## WHAT IS REQUIRED
Reproduce all entries precisely as they are written.

## EXERCISE MATERIAL
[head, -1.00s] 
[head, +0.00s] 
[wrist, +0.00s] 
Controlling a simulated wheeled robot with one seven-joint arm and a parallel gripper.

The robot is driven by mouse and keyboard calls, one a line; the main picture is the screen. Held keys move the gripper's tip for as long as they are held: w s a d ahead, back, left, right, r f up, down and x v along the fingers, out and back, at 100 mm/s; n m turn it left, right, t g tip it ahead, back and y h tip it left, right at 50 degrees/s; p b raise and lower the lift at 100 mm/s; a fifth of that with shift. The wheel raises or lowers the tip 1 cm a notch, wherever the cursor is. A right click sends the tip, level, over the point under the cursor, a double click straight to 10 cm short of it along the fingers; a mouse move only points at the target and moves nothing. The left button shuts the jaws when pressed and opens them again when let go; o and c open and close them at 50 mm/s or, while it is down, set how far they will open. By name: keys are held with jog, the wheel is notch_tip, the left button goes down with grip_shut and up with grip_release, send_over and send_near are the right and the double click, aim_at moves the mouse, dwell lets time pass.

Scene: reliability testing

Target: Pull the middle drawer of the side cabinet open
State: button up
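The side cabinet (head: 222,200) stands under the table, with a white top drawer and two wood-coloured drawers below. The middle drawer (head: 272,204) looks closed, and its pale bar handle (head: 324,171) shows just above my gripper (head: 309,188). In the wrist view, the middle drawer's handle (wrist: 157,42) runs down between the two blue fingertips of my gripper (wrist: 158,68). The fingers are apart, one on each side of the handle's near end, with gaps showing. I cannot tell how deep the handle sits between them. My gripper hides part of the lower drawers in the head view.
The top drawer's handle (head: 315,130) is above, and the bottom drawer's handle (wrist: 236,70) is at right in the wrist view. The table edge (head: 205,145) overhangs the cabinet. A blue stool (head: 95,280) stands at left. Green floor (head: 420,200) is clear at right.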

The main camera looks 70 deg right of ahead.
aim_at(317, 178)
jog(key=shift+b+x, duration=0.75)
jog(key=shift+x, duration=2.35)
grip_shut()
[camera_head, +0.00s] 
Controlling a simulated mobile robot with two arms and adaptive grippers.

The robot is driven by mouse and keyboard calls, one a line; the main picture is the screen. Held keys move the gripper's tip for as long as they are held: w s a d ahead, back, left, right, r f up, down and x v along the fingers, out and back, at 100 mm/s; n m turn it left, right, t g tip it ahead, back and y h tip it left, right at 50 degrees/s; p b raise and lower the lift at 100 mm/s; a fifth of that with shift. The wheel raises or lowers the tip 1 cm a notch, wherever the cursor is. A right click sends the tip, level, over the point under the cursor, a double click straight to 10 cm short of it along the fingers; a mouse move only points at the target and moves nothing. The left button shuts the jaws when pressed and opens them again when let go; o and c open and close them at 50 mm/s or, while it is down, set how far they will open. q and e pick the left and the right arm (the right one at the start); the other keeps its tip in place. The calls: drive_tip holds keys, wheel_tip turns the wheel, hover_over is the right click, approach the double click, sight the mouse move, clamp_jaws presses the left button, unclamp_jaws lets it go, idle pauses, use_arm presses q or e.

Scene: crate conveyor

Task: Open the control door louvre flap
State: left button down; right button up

## TASK RESPONSE
[head, -1.00s] 
[head, +0.00s] 
[wrist, +0.00s] 
Controlling a simulated wheeled robot with one seven-joint arm and a parallel gripper.

The robot is driven by mouse and keyboard calls, one a line; the main picture is the screen. Held keys move the gripper's tip for as long as they are held: w s a d ahead, back, left, right, r f up, down and x v along the fingers, out and back, at 100 mm/s; n m turn it left, right, t g tip it ahead, back and y h tip it left, right at 50 degrees/s; p b raise and lower the lift at 100 mm/s; a fifth of that with shift. The wheel raises or lowers the tip 1 cm a notch, wherever the cursor is. A right click sends the tip, level, over the point under the cursor, a double click straight to 10 cm short of it along the fingers; a mouse move only points at the target and moves nothing. The left button shuts the jaws when pressed and opens them again when let go; o and c open and close them at 50 mm/s or, while it is down, set how far they will open. By name: keys are held with jog, the wheel is notch_tip, the left button goes down with grip_shut and up with grip_release, send_over and send_near are the right and the double click, aim_at moves the mouse, dwell lets time pass.

Scene: reliability testing

Target: Pull the middle drawer of the side cabinet open
State: button up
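The side cabinet (head: 222,200) stands under the table, with a white top drawer and two wood-coloured drawers below. The middle drawer (head: 272,204) looks closed, and its pale bar handle (head: 324,171) shows just above my gripper (head: 309,188). In the wrist view, the middle drawer's handle (wrist: 157,42) runs down between the two blue fingertips of my gripper (wrist: 158,68). The fingers are apart, one on each side of the handle's near end, with gaps showing. I cannot tell how deep the handle sits between them. My gripper hides part of the lower drawers in the head view.
The top drawer's handle (head: 315,130) is above, and the bottom drawer's handle (wrist: 236,70) is at right in the wrist view. The table edge (head: 205,145) overhangs the cabinet. A blue stool (head: 95,280) stands at left. Green floor (head: 420,200) is clear at right.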

The main camera looks 70 deg right of ahead.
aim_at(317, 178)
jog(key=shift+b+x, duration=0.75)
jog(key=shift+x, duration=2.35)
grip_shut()
[camera_head, +0.00s] 
Controlling a simulated mobile robot with two arms and adaptive grippers.

The robot is driven by mouse and keyboard calls, one a line; the main picture is the screen. Held keys move the gripper's tip for as long as they are held: w s a d ahead, back, left, right, r f up, down and x v along the fingers, out and back, at 100 mm/s; n m turn it left, right, t g tip it ahead, back and y h tip it left, right at 50 degrees/s; p b raise and lower the lift at 100 mm/s; a fifth of that with shift. The wheel raises or lowers the tip 1 cm a notch, wherever the cursor is. A right click sends the tip, level, over the point under the cursor, a double click straight to 10 cm short of it along the fingers; a mouse move only points at the target and moves nothing. The left button shuts the jaws when pressed and opens them again when let go; o and c open and close them at 50 mm/s or, while it is down, set how far they will open. q and e pick the left and the right arm (the right one at the start); the other keeps its tip in place. The calls: drive_tip holds keys, wheel_tip turns the wheel, hover_over is the right click, approach the double click, sight the mouse move, clamp_jaws presses the left button, unclamp_jaws lets it go, idle pauses, use_arm presses q or e.

Scene: crate conveyor

Task: Open the control door louvre flap
State: left button down; right button up

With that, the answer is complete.